Records for this task ▸
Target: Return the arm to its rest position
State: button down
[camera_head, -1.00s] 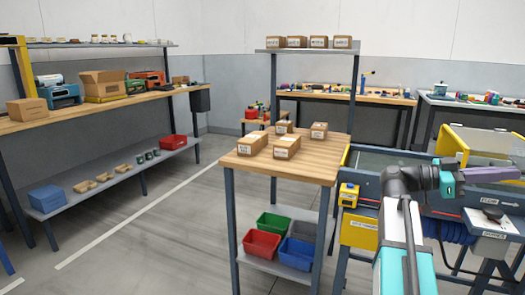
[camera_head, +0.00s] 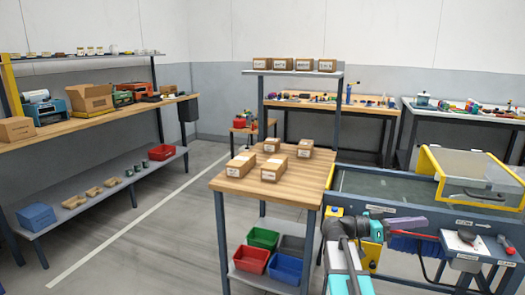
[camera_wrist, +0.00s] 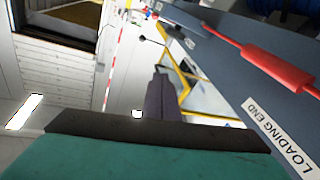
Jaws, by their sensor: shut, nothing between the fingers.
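My arm reaches up from the bottom of the head view, right of the wooden table. My gripper (camera_head: 418,222), teal with purple-grey fingers, points right, low over the near side of the blue-framed conveyor. In the wrist view, its teal body fills the bottom and its dark fingers (camera_wrist: 160,88) stand together, shut with nothing between them. No object is held.
The conveyor's blue rail (camera_head: 475,232) runs close by my gripper. A yellow-framed clear guard (camera_head: 428,165) stands beyond. The wooden table (camera_head: 236,186) with several cartons is left; open floor (camera_head: 150,240) lies further left.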

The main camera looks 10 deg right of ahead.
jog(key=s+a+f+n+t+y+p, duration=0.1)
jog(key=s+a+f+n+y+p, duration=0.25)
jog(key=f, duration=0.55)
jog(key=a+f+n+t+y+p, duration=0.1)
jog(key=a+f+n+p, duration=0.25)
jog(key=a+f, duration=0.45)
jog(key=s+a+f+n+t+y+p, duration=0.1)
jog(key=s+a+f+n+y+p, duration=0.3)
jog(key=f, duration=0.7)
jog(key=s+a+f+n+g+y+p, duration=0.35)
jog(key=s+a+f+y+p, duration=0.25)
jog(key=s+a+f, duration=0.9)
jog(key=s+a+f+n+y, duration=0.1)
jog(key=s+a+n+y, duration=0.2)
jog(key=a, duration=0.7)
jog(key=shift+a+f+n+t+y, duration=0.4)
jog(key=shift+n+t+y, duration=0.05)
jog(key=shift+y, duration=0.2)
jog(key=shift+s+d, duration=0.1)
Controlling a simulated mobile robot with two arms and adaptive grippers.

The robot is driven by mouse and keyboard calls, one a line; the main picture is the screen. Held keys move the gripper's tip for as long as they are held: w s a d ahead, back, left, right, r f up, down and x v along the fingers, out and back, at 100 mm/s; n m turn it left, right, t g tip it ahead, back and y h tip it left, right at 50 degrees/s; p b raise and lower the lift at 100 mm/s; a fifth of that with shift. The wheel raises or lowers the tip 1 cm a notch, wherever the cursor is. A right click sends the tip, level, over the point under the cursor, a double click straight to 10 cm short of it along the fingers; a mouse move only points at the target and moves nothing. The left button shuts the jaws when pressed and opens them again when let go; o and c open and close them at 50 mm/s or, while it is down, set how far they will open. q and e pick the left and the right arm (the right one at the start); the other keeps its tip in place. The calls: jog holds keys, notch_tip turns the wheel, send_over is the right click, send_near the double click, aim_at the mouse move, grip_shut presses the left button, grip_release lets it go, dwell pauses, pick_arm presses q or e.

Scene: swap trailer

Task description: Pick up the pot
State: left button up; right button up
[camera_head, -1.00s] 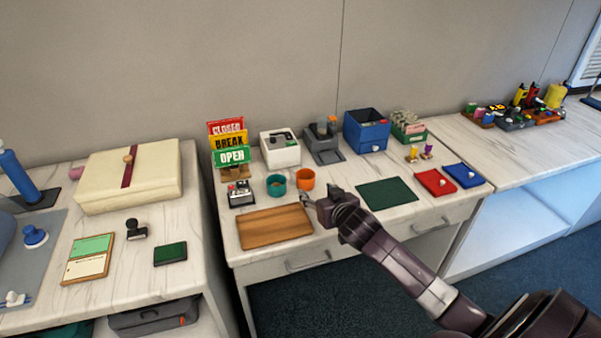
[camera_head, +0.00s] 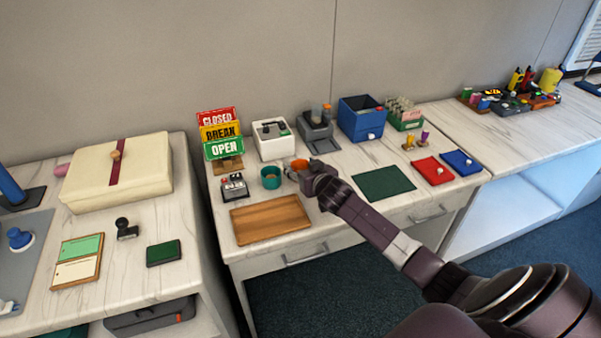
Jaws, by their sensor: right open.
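Two small round pots stand on the middle counter, a teal pot (camera_head: 271,179) and an orange pot (camera_head: 299,164) to its right. My right gripper (camera_head: 293,173) is open, with its fingertips right by the front of the orange pot and pointing left toward the teal one. The gripper hides part of the orange pot. I cannot tell whether a finger touches it. My left gripper is out of view.
A wooden tray (camera_head: 270,219) lies in front of the pots. A small black-and-white device (camera_head: 234,187) stands left of them, with a sign stand (camera_head: 224,149) behind it. A white box (camera_head: 273,139) and grey machine (camera_head: 318,130) stand behind. A green mat (camera_head: 384,184) lies to the right.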

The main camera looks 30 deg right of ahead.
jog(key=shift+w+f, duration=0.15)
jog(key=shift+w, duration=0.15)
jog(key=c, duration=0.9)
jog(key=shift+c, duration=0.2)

Set task ▸ Find the word "State" in the records and pull out each line that has it.

Solution for this exercise ▸
State: button down
State: left button up; right button up

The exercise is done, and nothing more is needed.